** START **

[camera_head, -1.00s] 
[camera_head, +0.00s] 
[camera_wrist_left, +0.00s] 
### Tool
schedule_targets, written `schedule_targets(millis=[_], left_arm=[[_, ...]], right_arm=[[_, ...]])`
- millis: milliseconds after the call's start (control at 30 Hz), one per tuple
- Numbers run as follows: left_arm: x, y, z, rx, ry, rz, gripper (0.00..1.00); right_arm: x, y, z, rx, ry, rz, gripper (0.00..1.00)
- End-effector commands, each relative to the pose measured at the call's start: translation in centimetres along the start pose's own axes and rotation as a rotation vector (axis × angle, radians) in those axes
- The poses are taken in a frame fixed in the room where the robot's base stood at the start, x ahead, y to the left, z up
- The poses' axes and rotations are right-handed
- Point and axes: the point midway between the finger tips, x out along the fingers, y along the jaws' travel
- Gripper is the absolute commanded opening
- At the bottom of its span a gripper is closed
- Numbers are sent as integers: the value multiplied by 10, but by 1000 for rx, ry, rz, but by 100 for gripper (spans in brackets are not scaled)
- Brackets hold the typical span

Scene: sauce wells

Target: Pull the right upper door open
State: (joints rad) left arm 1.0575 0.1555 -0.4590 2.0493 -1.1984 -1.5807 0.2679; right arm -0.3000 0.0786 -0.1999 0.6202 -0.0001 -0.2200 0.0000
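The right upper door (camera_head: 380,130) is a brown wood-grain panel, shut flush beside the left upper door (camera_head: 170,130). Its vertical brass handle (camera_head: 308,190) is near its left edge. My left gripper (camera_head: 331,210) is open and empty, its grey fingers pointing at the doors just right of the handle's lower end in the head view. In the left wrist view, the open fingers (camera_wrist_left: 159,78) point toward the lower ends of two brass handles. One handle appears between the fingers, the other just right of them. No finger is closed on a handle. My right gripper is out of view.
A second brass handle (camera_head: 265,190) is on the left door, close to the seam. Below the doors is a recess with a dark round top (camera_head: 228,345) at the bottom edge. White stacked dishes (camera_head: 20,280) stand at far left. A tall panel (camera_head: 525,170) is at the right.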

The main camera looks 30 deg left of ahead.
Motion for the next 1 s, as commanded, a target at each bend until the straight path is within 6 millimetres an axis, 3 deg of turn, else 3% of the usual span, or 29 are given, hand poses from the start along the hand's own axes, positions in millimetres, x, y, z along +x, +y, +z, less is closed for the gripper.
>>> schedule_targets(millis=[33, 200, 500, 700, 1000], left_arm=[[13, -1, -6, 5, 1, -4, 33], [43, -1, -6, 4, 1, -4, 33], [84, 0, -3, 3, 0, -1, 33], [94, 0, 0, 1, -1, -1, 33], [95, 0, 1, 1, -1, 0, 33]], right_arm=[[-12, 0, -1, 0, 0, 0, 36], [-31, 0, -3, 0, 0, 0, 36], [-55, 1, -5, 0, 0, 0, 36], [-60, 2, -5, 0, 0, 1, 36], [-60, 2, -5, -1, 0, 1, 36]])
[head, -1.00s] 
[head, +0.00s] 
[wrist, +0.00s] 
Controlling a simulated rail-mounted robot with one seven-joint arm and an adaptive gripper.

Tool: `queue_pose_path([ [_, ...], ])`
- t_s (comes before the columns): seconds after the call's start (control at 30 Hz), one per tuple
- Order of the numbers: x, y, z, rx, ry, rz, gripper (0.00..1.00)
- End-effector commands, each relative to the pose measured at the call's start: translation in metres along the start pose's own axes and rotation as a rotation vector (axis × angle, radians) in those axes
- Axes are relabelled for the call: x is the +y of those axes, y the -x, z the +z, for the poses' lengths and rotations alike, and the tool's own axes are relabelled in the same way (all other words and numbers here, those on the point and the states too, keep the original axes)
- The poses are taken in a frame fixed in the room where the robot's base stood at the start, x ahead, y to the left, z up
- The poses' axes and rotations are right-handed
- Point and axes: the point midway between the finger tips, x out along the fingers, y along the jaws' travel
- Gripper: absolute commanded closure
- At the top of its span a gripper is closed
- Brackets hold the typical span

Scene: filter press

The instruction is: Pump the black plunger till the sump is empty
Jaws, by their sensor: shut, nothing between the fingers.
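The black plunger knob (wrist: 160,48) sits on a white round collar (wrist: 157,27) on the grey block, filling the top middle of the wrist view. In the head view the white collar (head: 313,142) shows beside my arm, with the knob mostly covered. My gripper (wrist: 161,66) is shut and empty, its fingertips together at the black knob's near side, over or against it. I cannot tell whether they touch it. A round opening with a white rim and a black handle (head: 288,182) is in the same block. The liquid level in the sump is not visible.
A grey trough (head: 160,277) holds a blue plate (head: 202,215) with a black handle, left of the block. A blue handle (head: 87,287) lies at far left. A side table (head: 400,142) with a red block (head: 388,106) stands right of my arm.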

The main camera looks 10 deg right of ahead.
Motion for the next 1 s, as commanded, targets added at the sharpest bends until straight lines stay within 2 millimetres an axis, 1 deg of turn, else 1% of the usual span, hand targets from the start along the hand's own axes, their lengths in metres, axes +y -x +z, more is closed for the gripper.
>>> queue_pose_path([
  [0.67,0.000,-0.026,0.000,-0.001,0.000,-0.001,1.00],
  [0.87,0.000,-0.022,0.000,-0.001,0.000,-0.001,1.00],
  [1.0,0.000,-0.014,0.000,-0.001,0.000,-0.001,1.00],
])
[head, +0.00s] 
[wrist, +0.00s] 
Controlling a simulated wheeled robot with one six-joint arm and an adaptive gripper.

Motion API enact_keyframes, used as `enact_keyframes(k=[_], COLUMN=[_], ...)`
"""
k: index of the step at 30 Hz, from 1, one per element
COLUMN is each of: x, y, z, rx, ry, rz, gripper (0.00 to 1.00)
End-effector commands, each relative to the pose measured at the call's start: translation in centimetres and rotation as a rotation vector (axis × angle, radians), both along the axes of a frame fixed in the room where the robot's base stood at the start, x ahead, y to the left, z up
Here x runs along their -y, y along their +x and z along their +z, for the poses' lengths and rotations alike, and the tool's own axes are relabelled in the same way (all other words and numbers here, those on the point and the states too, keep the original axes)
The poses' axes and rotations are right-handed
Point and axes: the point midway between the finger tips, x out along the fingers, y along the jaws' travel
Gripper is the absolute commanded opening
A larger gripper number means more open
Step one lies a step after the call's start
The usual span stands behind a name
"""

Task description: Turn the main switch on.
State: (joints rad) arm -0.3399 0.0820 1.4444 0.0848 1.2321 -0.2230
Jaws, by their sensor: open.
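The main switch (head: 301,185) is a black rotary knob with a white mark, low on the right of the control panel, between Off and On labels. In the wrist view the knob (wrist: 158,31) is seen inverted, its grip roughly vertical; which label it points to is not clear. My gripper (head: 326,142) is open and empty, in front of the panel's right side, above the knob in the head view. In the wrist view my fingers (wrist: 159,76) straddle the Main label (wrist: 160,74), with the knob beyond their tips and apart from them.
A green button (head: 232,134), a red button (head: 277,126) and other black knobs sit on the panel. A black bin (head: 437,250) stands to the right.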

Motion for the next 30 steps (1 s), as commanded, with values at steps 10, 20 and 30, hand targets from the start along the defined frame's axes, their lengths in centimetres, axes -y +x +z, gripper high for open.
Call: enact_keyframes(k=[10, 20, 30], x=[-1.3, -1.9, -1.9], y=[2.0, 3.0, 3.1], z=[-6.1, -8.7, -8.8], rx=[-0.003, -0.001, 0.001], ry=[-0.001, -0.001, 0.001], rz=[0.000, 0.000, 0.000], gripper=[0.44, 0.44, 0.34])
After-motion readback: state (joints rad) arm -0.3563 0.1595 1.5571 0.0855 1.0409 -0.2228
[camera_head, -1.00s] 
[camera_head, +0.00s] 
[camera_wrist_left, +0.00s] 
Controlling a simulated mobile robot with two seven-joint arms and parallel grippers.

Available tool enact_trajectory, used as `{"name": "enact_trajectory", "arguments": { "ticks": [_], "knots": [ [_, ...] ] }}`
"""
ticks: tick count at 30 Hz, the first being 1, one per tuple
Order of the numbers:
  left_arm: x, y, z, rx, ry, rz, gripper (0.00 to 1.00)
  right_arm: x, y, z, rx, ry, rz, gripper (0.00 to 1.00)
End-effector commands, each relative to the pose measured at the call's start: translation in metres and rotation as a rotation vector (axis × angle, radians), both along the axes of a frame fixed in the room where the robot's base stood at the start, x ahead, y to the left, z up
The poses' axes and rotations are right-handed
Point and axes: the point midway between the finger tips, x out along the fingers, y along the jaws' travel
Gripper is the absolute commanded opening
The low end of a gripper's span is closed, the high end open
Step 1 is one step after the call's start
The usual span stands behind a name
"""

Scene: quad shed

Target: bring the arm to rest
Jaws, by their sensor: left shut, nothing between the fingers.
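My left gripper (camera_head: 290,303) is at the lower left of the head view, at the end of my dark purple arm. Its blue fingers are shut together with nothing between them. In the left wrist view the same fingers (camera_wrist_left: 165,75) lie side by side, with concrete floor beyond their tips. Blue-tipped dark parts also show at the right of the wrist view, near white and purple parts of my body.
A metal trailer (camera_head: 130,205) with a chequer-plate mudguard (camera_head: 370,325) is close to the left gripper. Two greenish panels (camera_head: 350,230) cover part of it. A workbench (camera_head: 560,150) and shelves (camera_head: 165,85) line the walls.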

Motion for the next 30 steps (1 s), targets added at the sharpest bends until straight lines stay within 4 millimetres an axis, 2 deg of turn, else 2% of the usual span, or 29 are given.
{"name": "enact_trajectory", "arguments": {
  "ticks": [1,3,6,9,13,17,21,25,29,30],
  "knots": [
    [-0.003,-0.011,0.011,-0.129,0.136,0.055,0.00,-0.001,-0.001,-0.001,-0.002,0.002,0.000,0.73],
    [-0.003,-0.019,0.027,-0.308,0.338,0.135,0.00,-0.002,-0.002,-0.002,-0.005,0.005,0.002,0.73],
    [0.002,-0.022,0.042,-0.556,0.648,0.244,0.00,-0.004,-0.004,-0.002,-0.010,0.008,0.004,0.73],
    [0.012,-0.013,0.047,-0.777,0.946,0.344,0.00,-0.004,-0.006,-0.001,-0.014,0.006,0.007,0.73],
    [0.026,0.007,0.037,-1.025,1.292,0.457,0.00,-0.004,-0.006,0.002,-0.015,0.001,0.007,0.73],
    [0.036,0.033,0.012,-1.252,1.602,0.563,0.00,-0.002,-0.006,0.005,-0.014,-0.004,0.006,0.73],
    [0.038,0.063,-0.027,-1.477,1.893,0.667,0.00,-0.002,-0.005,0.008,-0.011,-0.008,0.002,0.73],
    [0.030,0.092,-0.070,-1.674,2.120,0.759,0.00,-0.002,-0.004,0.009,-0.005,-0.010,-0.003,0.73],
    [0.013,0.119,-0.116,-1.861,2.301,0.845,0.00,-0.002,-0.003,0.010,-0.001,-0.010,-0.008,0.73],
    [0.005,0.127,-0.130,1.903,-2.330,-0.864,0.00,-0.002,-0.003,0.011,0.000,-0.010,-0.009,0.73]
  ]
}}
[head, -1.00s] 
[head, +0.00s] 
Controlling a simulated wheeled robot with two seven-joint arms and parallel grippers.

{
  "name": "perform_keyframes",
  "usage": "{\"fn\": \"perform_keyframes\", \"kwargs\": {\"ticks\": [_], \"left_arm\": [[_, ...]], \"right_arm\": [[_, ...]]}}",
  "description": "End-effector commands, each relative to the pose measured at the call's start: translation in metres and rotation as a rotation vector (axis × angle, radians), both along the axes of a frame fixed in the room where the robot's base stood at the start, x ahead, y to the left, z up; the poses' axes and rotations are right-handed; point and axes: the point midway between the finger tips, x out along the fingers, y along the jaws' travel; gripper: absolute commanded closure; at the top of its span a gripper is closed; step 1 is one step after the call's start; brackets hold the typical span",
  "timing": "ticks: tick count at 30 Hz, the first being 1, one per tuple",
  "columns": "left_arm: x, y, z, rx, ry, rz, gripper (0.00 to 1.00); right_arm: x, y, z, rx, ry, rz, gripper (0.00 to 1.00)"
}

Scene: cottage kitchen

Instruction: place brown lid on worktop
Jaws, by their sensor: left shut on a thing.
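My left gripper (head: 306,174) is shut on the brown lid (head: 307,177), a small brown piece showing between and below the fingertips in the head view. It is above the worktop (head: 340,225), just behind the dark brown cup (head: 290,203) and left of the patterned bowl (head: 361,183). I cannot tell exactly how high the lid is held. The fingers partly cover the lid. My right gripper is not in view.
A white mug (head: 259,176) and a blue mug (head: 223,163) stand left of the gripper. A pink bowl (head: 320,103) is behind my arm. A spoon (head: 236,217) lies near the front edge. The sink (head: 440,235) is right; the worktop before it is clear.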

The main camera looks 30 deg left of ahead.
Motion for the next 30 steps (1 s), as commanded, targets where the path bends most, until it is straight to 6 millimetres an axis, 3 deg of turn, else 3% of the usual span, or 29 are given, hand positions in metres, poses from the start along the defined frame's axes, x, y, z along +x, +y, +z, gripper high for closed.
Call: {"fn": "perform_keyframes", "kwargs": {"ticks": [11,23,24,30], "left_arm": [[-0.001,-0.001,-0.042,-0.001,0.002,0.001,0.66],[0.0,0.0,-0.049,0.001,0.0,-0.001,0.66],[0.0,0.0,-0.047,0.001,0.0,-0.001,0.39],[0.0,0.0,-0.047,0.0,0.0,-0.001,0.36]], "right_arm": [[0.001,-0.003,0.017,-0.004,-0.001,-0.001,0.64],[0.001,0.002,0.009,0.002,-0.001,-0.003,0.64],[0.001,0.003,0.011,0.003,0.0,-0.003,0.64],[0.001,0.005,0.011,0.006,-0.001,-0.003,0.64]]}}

** END **

◆ TASK BRIEF ◆
Of all the lines in the material above, how many contain the word "angle"? Give only the count.

◆ SOLVED PROBLEM ◆
5